La « BM », dernier refuge des plus précaires dans un quartier de la Part‐Dieu en chantier
6 février 2024 –
En journée, la principale bibliothèque municipale de Lyon accueille nombre de sans-abris et de jeunes migrants isolés. Discrets, ils profitent de ce havre pour se reconstruire, préparer la suite ou, simplement, bouquiner « comme tout le monde ».
Un talkie‐walkie grésille : « Un individu dort sur la mezzanine musique. Pouvez‐vous aller voir ? » « L’individu » en question, un jeune homme, a tiré son bonnet noir sur ses yeux, a verrouillé ses bras autour de lui et s’est enfoncé en diagonale dans un des fauteuils cubiques oranges, très années 1970, disposés dans l’espace au‐dessus de la cafétéria et du hall d’accueil de la médiathèque de la Part‐Dieu. En retrait des salles de consultation, où des bibliothécaires veillent au grain, relativement au calme et avec un poste d’observation privilégié, l’endroit est un refuge cosy. Presque trop.
« Beaucoup d’hommes, la trentaine, s’endorment ici, constate Béatrice Pallud Burbaud, directrice adjointe des bibliothèques municipales de Lyon, chargée du développement des services et des publics. Certains sont sans domicile fixe, d’autres attendent un train. Tous sont les bienvenus. » Ce jour‐là, le jeune homme au bonnet noir sera toutefois réveillé par les médiateurs chargé de la sécurité.

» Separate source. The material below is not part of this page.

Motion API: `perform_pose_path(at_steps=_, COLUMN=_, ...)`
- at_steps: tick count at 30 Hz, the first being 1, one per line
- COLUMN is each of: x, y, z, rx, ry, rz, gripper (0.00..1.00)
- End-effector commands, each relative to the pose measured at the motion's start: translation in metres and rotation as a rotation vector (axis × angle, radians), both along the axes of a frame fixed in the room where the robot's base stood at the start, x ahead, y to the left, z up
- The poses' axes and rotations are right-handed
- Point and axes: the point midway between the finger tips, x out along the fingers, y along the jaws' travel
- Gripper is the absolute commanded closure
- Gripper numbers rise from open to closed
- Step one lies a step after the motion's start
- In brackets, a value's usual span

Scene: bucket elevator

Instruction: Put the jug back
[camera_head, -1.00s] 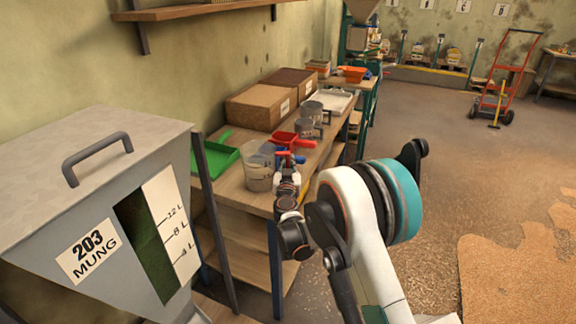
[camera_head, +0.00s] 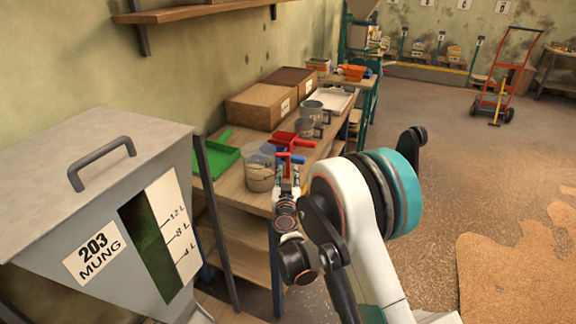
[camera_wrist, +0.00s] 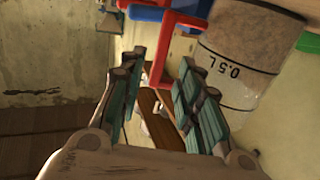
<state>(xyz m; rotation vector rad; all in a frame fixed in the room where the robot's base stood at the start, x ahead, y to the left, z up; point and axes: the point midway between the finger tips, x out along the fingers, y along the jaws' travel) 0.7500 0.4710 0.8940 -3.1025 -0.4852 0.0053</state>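The clear jug (camera_head: 260,170) stands upright on the wooden bench, with pale contents and a red handle (camera_head: 290,146). In the wrist view the jug (camera_wrist: 245,50) is at the upper right with a "0.5 L" mark, and its red handle (camera_wrist: 158,62) reaches toward my fingers. My gripper (camera_wrist: 163,60) is open, with the handle at the gap between the fingertips; I cannot tell whether they touch it. In the head view my gripper (camera_head: 287,188) is just right of the jug, partly hidden by my wrist.
A green scoop or tray (camera_head: 218,160) lies left of the jug. A red scoop (camera_head: 283,138), grey jugs (camera_head: 309,124) and cardboard boxes (camera_head: 258,106) stand behind it. The MUNG hopper (camera_head: 95,215) fills the left front.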

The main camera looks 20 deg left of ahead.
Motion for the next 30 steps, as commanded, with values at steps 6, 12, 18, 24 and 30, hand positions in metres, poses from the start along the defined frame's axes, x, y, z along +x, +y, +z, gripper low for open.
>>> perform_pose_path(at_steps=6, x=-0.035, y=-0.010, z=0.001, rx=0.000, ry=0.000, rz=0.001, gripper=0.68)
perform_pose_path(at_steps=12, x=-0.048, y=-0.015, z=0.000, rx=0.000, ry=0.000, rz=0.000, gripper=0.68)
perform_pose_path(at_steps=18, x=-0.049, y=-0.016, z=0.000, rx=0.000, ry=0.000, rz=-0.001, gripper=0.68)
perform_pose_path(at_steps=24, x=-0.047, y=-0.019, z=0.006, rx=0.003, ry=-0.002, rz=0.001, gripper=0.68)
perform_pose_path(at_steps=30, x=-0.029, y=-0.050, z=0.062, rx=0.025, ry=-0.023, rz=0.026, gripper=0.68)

Selon les règles de la bibliothèque, l’usager d’un poste d’écoute, s’il n’est pas actif, doit libérer la place au bout de vingt minutes.
Usagers‐habitués
Lieu de culture et d’événements, espace d’expositions et de travail, traboule entre le parvis de la gare et le centre commercial, la plus grande bibliothèque municipale de Lyon – la « BM » pour les intimes – sert aussi de refuge pour des sans‐domicile ou sans‐abri, des mineurs étrangers non accompagnés et des femmes migrantes avec enfants. Souvent parmi les premières personnes à franchir les portes le matin, ces usagers‐habitués trouvent là un peu de chaleur pendant la journée mais aussi de nombreuses autres raisons de venir.

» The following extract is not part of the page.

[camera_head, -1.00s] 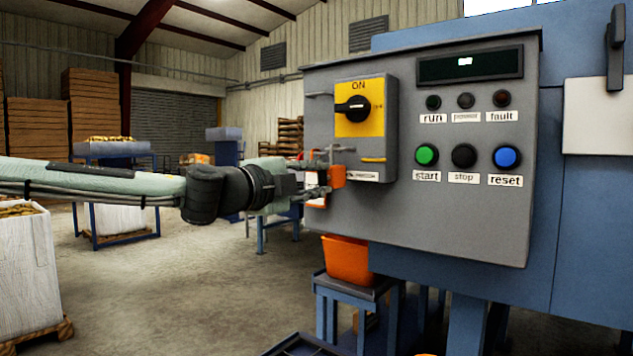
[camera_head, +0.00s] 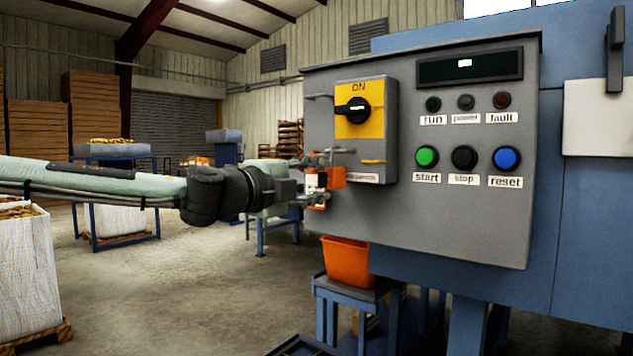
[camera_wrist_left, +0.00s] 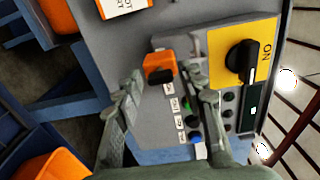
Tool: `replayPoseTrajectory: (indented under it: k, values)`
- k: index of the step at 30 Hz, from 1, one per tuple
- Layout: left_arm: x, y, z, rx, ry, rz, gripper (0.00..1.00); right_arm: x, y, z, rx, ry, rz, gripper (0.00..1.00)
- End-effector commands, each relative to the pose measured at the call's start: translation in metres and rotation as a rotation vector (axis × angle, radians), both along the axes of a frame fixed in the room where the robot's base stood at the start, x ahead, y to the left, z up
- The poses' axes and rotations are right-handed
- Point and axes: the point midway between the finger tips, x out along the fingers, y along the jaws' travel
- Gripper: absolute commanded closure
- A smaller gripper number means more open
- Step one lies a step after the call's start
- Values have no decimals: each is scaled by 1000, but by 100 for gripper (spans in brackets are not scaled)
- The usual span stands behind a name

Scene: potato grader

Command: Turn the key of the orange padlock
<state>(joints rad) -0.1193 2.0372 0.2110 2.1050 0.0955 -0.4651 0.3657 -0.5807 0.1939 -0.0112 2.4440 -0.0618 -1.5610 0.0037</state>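The orange padlock (camera_head: 336,177) hangs at the lower left of the yellow switch plate (camera_head: 371,112) on the grey control panel. In the left wrist view the padlock (camera_wrist_left: 159,63) shows a dark lower part, but I cannot make out the key. My left gripper (camera_head: 318,180) is just left of the padlock in the head view. In the left wrist view its two fingers (camera_wrist_left: 163,82) are spread apart, with the padlock showing between and beyond their tips. I see no contact with it. The black rotary switch (camera_head: 353,110) is above. My right gripper is not in view.
An orange-and-white tag (camera_wrist_left: 125,6) is close by. The grey panel (camera_head: 400,220) carries start, stop and reset buttons (camera_head: 463,158) to the right. An orange bin (camera_head: 347,261) stands on a blue stand below.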

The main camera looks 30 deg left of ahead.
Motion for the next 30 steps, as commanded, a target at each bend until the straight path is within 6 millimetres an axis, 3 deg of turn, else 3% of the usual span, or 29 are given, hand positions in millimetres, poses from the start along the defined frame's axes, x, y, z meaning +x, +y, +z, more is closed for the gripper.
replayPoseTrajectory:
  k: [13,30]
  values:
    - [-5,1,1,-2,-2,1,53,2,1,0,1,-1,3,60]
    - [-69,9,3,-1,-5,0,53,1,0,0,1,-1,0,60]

Impossible de les dénombrer. Cependant, entre le chantier de la gare et la rénovation du centre commercial, « nous restons le dernier lieu couvert accueillant du quartier » pour les plus précaires, constate une agente historique de la bibliothèque [lire plus bas]. Mediacités est allé à leur rencontre dans les divers étages du bâtiment.

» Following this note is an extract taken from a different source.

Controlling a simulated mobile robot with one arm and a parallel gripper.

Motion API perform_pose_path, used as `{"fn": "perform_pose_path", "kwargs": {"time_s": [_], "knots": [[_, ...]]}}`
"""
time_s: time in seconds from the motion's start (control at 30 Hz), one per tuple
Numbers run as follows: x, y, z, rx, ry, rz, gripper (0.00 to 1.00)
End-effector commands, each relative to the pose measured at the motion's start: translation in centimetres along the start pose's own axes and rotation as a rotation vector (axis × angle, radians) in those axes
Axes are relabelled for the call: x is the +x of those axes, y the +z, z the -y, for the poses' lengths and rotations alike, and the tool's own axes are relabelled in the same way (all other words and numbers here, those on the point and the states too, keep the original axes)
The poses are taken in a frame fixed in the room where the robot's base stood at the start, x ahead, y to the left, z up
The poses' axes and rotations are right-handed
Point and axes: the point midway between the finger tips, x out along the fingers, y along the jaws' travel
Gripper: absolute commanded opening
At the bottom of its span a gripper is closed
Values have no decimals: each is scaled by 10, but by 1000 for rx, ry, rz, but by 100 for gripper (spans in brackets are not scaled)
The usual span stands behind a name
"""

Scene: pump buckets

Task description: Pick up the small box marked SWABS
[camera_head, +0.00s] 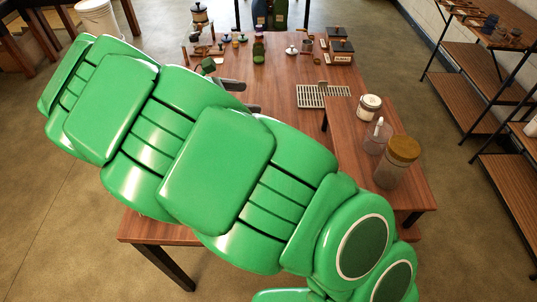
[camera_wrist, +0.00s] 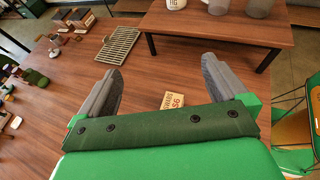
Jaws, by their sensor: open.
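A small cream box with reddish lettering (camera_wrist: 173,100) lies on the wooden table in the wrist view, just beyond my gripper's dark green palm bar. The bar may hide its near edge, and its lettering is too small to read surely as SWABS. My gripper (camera_wrist: 163,65) is open and empty, its two grey fingers wide apart, with the box showing between them, nearer the right finger. In the head view my gripper (camera_head: 243,97) shows only as two grey fingertips past my green arm. The box is not visible there, probably behind the arm.
A metal grate (camera_head: 312,96) lies on the table (camera_head: 285,75). A raised shelf (camera_head: 410,190) on the right holds a white jar (camera_head: 369,106), a clear pitcher (camera_head: 377,136) and a wooden-lidded jar (camera_head: 398,162). Bottles and dark boxes (camera_head: 341,52) stand at the far end.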

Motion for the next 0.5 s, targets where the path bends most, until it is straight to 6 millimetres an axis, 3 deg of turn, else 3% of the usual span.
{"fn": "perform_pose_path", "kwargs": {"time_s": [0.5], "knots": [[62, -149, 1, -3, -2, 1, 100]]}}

« Si je ne ronfle pas, parfois, on me laisse un peu tranquille »
« Dormir à la bibliothèque ? Bien sûr que cela m’est arrivé », rigole Bernard, 72 ans. Sans‐domicile, notre premier interlocuteur cache ses cheveux blancs sous une casquette noire et porte un blouson en jean délavé d’une autre décennie, mais étrangement à la mode. « Ici, il fait chaud et quand la nuit a été mauvaise, il est facile de s’endormir, reprend‐il. Si je ne ronfle pas, parfois, on me laisse un peu tranquille. » Et Bernard glane quelques minutes de répit.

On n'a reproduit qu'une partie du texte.